### [Robot control records]

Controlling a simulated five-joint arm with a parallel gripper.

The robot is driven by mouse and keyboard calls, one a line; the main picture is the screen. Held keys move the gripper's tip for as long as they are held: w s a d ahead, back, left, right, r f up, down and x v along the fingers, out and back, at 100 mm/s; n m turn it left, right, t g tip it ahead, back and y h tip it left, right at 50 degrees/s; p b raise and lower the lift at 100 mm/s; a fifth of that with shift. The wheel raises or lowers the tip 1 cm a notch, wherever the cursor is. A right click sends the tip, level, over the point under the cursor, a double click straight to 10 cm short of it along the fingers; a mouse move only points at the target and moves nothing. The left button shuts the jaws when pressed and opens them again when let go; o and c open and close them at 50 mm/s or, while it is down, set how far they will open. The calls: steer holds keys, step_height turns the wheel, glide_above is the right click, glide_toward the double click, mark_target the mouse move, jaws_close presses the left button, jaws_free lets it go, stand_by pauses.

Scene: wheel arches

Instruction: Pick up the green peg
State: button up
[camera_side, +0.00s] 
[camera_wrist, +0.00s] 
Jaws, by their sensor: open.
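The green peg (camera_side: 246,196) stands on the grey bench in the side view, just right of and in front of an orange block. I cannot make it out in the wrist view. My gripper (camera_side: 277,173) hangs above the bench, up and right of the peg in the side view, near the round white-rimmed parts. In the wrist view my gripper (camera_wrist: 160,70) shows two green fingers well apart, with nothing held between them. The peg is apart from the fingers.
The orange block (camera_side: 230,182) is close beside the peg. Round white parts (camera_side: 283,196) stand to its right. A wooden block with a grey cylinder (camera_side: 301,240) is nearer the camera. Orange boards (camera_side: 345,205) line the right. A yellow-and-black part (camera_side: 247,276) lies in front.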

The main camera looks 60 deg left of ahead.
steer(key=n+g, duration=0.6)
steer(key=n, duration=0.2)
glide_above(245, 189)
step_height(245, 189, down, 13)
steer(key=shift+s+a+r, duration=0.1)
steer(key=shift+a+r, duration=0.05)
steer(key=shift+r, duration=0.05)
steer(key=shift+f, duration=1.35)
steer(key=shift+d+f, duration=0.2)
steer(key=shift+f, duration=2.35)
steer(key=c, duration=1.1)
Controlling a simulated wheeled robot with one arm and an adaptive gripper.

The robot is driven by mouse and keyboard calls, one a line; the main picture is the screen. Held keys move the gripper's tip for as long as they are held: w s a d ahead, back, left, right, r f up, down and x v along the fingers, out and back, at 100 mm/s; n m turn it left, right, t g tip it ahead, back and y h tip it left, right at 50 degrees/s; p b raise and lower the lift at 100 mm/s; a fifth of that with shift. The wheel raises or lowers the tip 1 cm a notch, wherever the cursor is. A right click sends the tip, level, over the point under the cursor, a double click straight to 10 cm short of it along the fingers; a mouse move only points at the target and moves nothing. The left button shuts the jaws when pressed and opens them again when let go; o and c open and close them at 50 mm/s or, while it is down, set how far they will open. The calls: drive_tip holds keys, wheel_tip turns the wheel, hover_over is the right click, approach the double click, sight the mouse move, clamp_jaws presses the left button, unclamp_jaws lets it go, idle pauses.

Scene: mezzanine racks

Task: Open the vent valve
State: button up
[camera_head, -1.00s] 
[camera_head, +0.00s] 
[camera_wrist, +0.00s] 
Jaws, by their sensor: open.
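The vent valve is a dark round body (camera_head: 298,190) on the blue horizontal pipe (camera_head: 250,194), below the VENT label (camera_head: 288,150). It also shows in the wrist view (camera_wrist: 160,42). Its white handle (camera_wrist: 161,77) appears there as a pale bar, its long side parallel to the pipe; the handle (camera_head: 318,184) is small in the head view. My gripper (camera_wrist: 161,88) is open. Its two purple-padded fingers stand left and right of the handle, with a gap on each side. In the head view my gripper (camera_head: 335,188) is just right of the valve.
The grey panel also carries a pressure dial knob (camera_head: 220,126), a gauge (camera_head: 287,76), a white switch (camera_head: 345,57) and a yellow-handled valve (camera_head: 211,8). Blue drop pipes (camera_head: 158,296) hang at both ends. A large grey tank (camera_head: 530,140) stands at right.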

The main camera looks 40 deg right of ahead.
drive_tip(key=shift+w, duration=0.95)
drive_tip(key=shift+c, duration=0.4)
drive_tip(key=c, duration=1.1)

### [WRITTEN PROBLEM]
Repeat the records exactly, including every line.

### [SOLUTION BELOW]
Controlling a simulated five-joint arm with a parallel gripper.

The robot is driven by mouse and keyboard calls, one a line; the main picture is the screen. Held keys move the gripper's tip for as long as they are held: w s a d ahead, back, left, right, r f up, down and x v along the fingers, out and back, at 100 mm/s; n m turn it left, right, t g tip it ahead, back and y h tip it left, right at 50 degrees/s; p b raise and lower the lift at 100 mm/s; a fifth of that with shift. The wheel raises or lowers the tip 1 cm a notch, wherever the cursor is. A right click sends the tip, level, over the point under the cursor, a double click straight to 10 cm short of it along the fingers; a mouse move only points at the target and moves nothing. The left button shuts the jaws when pressed and opens them again when let go; o and c open and close them at 50 mm/s or, while it is down, set how far they will open. The calls: steer holds keys, step_height turns the wheel, glide_above is the right click, glide_toward the double click, mark_target the mouse move, jaws_close presses the left button, jaws_free lets it go, stand_by pauses.

Scene: wheel arches

Instruction: Pick up the green peg
State: button up
[camera_side, +0.00s] 
[camera_wrist, +0.00s] 
Jaws, by their sensor: open.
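The green peg (camera_side: 246,196) stands on the grey bench in the side view, just right of and in front of an orange block. I cannot make it out in the wrist view. My gripper (camera_side: 277,173) hangs above the bench, up and right of the peg in the side view, near the round white-rimmed parts. In the wrist view my gripper (camera_wrist: 160,70) shows two green fingers well apart, with nothing held between them. The peg is apart from the fingers.
The orange block (camera_side: 230,182) is close beside the peg. Round white parts (camera_side: 283,196) stand to its right. A wooden block with a grey cylinder (camera_side: 301,240) is nearer the camera. Orange boards (camera_side: 345,205) line the right. A yellow-and-black part (camera_side: 247,276) lies in front.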

The main camera looks 60 deg left of ahead.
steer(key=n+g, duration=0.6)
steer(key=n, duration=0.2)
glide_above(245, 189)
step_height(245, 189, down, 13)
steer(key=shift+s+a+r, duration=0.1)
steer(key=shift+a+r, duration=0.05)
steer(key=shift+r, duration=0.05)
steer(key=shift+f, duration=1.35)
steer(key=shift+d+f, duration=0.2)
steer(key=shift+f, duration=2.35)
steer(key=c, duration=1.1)
Controlling a simulated wheeled robot with one arm and an adaptive gripper.

The robot is driven by mouse and keyboard calls, one a line; the main picture is the screen. Held keys move the gripper's tip for as long as they are held: w s a d ahead, back, left, right, r f up, down and x v along the fingers, out and back, at 100 mm/s; n m turn it left, right, t g tip it ahead, back and y h tip it left, right at 50 degrees/s; p b raise and lower the lift at 100 mm/s; a fifth of that with shift. The wheel raises or lowers the tip 1 cm a notch, wherever the cursor is. A right click sends the tip, level, over the point under the cursor, a double click straight to 10 cm short of it along the fingers; a mouse move only points at the target and moves nothing. The left button shuts the jaws when pressed and opens them again when let go; o and c open and close them at 50 mm/s or, while it is down, set how far they will open. The calls: drive_tip holds keys, wheel_tip turns the wheel, hover_over is the right click, approach the double click, sight the mouse move, clamp_jaws presses the left button, unclamp_jaws lets it go, idle pauses.

Scene: mezzanine racks

Task: Open the vent valve
State: button up
[camera_head, -1.00s] 
[camera_head, +0.00s] 
[camera_wrist, +0.00s] 
Jaws, by their sensor: open.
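The vent valve is a dark round body (camera_head: 298,190) on the blue horizontal pipe (camera_head: 250,194), below the VENT label (camera_head: 288,150). It also shows in the wrist view (camera_wrist: 160,42). Its white handle (camera_wrist: 161,77) appears there as a pale bar, its long side parallel to the pipe; the handle (camera_head: 318,184) is small in the head view. My gripper (camera_wrist: 161,88) is open. Its two purple-padded fingers stand left and right of the handle, with a gap on each side. In the head view my gripper (camera_head: 335,188) is just right of the valve.
The grey panel also carries a pressure dial knob (camera_head: 220,126), a gauge (camera_head: 287,76), a white switch (camera_head: 345,57) and a yellow-handled valve (camera_head: 211,8). Blue drop pipes (camera_head: 158,296) hang at both ends. A large grey tank (camera_head: 530,140) stands at right.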

The main camera looks 40 deg right of ahead.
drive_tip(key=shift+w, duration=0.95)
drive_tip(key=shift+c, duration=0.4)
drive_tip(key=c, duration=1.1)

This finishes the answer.